Suspicion constante de l’Etat et chasse aux «abus» reposent sur l’idée méprisante que les personnes font appel au RI en raison d’un choix personnel, alors que pour la très grande majorité, c’est une réponse à une situation qui est source de souffrance. S’y ajoute une volonté d’économies qui domine clairement le souci d’insertion.

* ADC: assemblée générale ouverte à toute personne intéressée les lundis à 18 heures, rue du Maupas 81 à Lausanne. Permanence: mardi et jeudi, de 14 à 17 heures (021/646 63 10)

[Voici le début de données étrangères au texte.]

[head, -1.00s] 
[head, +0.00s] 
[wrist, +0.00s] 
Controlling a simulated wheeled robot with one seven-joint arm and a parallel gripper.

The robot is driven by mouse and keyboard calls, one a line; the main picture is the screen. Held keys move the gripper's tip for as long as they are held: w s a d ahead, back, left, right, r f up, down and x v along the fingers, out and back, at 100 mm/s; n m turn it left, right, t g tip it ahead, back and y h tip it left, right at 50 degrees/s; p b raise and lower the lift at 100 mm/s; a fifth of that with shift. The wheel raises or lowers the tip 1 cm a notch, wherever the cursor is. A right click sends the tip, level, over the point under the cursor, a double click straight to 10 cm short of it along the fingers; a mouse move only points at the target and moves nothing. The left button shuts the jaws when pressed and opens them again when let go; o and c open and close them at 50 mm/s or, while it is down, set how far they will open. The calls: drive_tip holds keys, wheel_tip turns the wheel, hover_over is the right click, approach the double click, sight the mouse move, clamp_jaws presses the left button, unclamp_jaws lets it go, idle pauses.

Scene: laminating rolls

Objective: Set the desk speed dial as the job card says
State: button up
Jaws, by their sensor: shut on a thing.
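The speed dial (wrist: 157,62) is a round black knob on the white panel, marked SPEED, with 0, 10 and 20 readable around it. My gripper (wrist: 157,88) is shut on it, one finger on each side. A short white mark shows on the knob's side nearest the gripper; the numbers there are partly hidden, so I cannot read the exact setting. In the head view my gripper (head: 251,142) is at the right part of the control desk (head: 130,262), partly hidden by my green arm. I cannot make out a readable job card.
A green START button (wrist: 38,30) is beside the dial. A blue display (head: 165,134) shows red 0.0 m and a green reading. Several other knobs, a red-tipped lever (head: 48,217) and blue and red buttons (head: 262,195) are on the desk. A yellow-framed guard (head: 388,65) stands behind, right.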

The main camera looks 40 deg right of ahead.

La suppression de la dette

L’avantage le plus important pour les personnes est constitué par la non remboursabilité des prestations, ce qui permet aux «bénéficiaires» de se sentir moins coupables et moins redevables. Par contre, pour l’Etat cela ne représente pas une grande différence puisque les personnes en situation de pauvreté le restent généralement durablement. Cela d’autant plus que pour une personne seule, par exemple, la limite de fortune a été baissée de 25 000 francs (RMR) à 4000 francs. Ce qui signifie que si vous avez plus de 4000 francs de fortune vous ne pouvez bénéficier d’aucune aide! Dans le cadre de notre permanence, nous rencontrons des personnes de plus de 50 ans qui ont travaillé durant toute leur vie, fait quelques petites économies et se voient dans l’obligation d’utiliser ces fonds pour survivre.